Closures are a powerful feature in any language that provides them. We’ve already seen this in the work we did with Church’s lambda calculus – that anything computable can be expressed using λ. Looking back, it is both a surprise and not a surprise that “mainstream” languages put off adopting closures for a long time under the perception that they’re inefficient to implement, when the lisp family has had them from (pretty much) day one. There is some truth to the “inefficiency” myth in the early days, but on today’s machines and with the heavy use of interpreted languages like Python and PHP, the inefficiency argument no longer holds ground. In particular, compilers for Common LiSP and Scheme have long implemented proper lexical closures resulting in programs more efficient than the interpreted ones.

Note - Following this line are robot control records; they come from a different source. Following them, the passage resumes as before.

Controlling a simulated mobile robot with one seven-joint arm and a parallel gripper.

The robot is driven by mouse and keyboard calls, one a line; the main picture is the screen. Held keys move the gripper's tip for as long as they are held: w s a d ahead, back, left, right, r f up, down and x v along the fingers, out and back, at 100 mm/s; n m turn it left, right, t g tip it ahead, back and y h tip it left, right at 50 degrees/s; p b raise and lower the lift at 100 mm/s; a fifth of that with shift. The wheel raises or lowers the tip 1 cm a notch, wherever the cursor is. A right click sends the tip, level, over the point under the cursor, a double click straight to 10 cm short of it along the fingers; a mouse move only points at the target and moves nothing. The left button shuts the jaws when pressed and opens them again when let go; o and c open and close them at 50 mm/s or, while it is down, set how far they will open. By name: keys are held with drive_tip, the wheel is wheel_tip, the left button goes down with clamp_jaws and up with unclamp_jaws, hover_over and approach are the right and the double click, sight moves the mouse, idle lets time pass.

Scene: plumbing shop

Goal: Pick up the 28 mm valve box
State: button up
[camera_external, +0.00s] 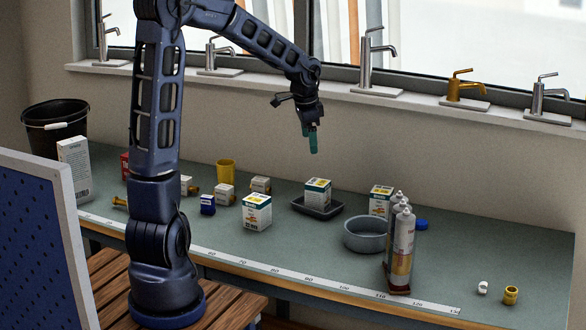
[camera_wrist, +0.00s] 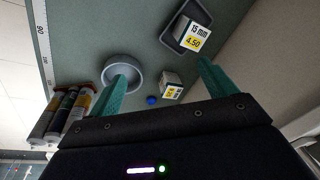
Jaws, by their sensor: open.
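Several white valve boxes with yellow and green print stand on the bench, and I cannot read 28 mm on any of them. One box (camera_external: 257,213) stands alone near the bench's middle. A second box (camera_external: 318,191) sits in a dark tray (camera_external: 331,208); the wrist view shows this box (camera_wrist: 193,38) marked 15 mm and 4.50. A third box (camera_external: 380,201) stands behind the grey bowl and bottles, and it also shows in the wrist view (camera_wrist: 171,92), its label unreadable. My gripper (camera_external: 312,150) is open and empty, high above the bench; its green fingers (camera_wrist: 162,64) show in the wrist view.
A grey bowl (camera_external: 364,235) and several sealant cartridges (camera_external: 401,250) stand in front of the third box, with a blue lid (camera_external: 421,224) beside it. The back right bench is clear.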

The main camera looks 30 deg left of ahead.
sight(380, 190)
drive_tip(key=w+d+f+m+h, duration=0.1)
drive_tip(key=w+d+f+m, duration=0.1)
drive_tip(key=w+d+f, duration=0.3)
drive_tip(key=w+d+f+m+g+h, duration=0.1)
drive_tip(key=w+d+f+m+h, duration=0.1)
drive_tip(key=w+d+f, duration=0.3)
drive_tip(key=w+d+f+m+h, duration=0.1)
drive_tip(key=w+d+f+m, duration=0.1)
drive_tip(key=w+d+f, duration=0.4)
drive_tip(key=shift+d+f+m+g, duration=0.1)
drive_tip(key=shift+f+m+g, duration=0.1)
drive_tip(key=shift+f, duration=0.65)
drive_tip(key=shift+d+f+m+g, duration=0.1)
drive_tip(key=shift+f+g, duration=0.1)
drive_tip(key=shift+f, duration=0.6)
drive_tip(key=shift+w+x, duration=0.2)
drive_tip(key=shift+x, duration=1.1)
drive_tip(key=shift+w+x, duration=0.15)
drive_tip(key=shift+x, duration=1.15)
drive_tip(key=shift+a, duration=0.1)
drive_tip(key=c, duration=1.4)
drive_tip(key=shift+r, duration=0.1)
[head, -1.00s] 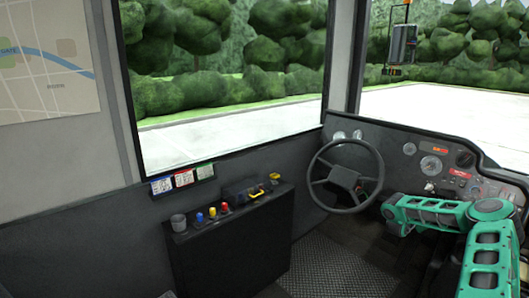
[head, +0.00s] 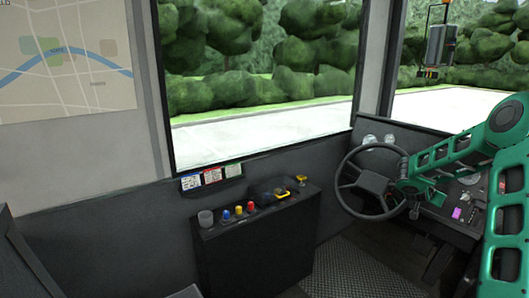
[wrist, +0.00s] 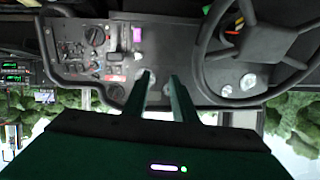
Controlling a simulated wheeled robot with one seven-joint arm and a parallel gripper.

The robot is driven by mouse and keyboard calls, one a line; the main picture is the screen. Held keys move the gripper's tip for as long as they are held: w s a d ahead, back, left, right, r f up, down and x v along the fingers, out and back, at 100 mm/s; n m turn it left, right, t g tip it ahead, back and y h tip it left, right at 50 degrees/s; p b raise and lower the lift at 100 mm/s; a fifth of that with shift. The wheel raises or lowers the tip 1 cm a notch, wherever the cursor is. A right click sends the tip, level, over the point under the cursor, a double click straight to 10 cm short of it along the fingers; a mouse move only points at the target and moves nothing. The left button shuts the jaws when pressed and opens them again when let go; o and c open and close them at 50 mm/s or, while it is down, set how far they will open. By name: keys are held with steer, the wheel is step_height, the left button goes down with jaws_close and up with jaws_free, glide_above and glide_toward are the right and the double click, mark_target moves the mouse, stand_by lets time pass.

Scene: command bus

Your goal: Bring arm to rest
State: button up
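My green arm comes in from the right in the head view and bends over the dashboard. My gripper (head: 416,209) is small there, beside the right side of the black steering wheel (head: 371,183); whether it touches the wheel cannot be told. In the wrist view, which is upside down, the two fingers of my gripper (wrist: 160,80) stand apart with nothing between them. They point toward the dashboard (wrist: 120,62), and the steering wheel (wrist: 258,48) is on the right there.
A black console (head: 262,245) holds a grey cup (head: 205,218), blue, yellow and red knobs, and a dark item with a yellow part (head: 279,194). Three cards (head: 212,176) sit under the window. A map (head: 66,66) hangs on the left wall. The ribbed floor (head: 350,265) is clear.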

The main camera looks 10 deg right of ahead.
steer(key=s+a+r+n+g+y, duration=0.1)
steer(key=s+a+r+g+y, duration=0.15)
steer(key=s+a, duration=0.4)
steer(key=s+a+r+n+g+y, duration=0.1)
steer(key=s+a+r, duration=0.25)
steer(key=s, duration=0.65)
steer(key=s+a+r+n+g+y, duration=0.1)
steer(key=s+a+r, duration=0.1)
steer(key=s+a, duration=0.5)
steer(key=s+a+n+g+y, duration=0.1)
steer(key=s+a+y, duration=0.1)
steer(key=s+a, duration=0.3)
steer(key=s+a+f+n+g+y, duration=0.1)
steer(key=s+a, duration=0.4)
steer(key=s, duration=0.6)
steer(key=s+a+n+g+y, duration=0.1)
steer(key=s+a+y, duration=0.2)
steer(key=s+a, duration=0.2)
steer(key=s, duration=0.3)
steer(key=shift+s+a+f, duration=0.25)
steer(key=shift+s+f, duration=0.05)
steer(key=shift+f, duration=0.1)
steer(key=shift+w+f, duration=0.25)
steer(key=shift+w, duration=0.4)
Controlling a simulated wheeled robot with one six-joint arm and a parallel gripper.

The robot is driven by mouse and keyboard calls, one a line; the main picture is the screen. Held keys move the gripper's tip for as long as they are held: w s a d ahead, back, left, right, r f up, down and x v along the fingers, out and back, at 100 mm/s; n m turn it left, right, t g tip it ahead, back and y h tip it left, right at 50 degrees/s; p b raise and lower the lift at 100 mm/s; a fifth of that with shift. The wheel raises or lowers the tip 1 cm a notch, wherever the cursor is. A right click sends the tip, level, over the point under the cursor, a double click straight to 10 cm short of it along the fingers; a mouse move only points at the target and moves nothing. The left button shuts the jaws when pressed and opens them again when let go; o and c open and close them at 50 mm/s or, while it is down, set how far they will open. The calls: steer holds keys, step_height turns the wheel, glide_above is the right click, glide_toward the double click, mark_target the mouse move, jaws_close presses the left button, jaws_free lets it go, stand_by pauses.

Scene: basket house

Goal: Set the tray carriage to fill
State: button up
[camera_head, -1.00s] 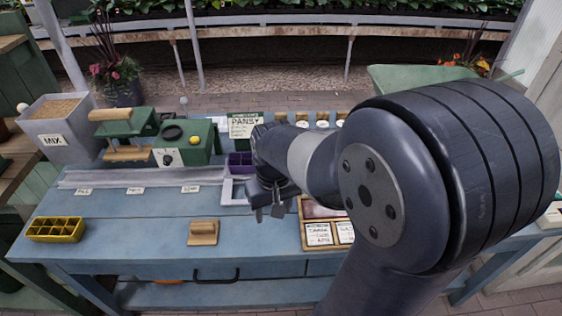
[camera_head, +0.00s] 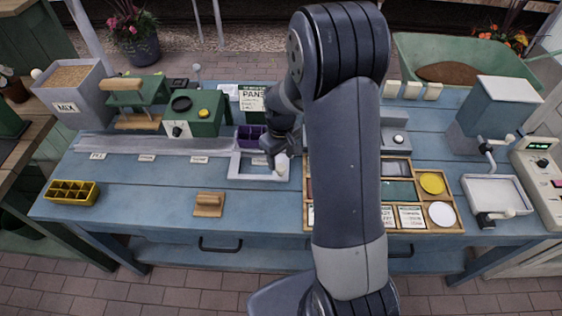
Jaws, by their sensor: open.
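The tray carriage (camera_head: 240,169) is a pale grey frame at the right end of a grey rail (camera_head: 150,143), right of the rail's small labels. The leftmost label (camera_head: 97,155) looks like FILL, but the print is tiny. A purple celled tray (camera_head: 250,137) sits at the carriage's back. A white knob (camera_head: 281,163) stands at the carriage's right side. I cannot tell whether the knob is between the fingers. My arm hides part of the area right of the carriage.
A MIX bin (camera_head: 75,90), a green press (camera_head: 140,100) and a green box with knobs (camera_head: 197,115) stand behind the rail. A yellow tray (camera_head: 74,192) and wooden block (camera_head: 209,204) lie in front. The table left of the carriage is mostly clear.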

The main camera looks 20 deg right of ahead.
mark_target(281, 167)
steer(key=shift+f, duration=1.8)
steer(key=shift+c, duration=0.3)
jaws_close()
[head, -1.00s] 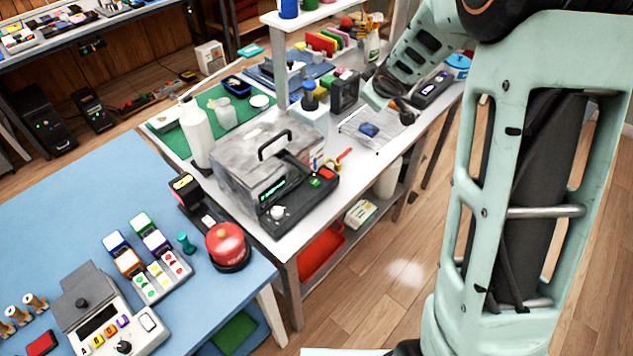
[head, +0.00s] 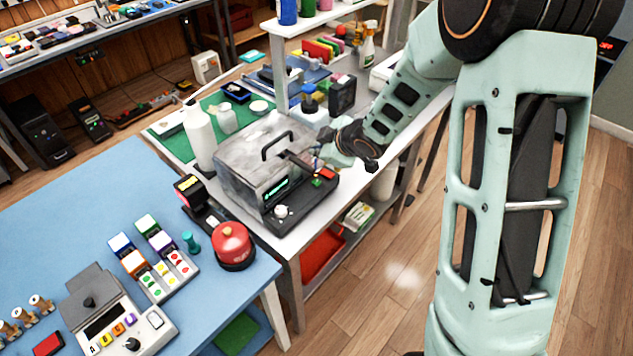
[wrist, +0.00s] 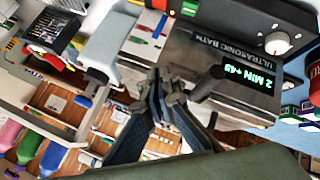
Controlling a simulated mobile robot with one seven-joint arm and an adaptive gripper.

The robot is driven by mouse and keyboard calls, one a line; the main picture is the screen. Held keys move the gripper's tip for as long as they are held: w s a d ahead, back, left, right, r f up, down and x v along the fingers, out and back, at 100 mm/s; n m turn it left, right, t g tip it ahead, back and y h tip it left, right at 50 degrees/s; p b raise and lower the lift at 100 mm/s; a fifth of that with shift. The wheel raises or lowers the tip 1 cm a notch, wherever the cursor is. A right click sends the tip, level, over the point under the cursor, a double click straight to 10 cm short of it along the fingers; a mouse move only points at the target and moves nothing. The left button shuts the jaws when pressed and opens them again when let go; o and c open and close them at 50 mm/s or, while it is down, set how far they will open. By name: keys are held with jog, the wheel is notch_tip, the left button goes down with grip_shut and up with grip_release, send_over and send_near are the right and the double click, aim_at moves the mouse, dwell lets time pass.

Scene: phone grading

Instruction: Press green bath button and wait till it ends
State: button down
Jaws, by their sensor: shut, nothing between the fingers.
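The ultrasonic bath (head: 245,162) is a grey box with a black handle on its lid and a black front panel. The panel carries a green button (head: 317,183), a red button (head: 327,173), a pale knob and a lit green display (head: 276,188). In the wrist view the green button (wrist: 190,8) and the display (wrist: 246,78) show near the top; the display includes "MIN". My gripper (head: 340,140) is shut and empty, just beyond the panel's button end. Its dark fingers show in the wrist view (wrist: 165,95). I see no contact with the green button.
A white bottle (head: 199,135) stands left of the bath on a green mat. A red round container (head: 232,243) sits on the blue table in front. A dark-capped bottle (head: 309,100) and a black box (head: 342,95) stand behind my gripper.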

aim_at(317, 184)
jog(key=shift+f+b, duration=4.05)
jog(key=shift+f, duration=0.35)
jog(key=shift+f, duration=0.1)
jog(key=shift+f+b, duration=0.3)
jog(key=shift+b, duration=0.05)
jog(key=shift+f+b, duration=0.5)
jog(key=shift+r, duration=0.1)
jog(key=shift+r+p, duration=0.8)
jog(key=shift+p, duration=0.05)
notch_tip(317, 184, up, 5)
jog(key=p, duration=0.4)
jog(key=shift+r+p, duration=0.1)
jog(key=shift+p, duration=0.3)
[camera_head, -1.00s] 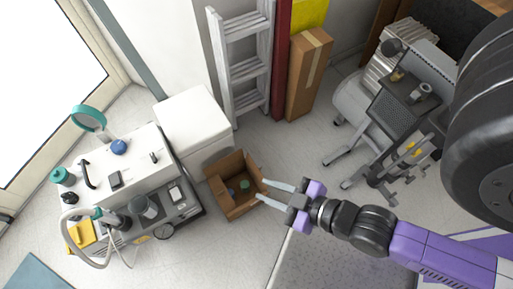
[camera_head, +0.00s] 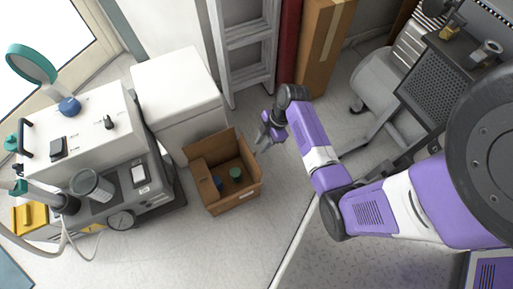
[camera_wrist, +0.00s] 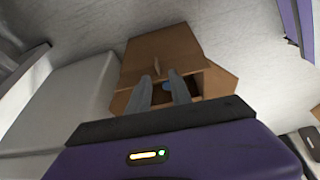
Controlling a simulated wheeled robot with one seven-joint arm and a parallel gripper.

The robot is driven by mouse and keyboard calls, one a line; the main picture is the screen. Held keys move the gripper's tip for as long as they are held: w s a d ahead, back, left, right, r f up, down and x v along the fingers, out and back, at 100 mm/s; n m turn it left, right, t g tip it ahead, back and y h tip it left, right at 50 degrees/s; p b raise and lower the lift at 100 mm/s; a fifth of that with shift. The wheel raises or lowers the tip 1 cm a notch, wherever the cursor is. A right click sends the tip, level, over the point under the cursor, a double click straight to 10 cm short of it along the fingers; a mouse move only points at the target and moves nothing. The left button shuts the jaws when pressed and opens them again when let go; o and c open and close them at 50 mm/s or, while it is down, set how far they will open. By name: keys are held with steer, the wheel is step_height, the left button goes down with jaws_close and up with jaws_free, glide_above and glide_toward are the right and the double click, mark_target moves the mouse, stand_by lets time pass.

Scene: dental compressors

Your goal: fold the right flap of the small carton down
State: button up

Where does this myth of inefficiency come from?

A part of it you can see in the way we made the FunV object. We just stored away the entire definition environment in the object, without any consideration for whether the function expression actually uses any values from it. One “optimization” here is to scan the function expression, collect the set of references that are bound in the definition environment, and make a new bindings field that only keeps the used ones. Here, we’re trading off the computational cost of constructing a closure against the memory cost of storing unnecessary bindings. Such optimizations are not essential for us to consider in this course as they don’t (and indeed must not) change the meanings of our programs.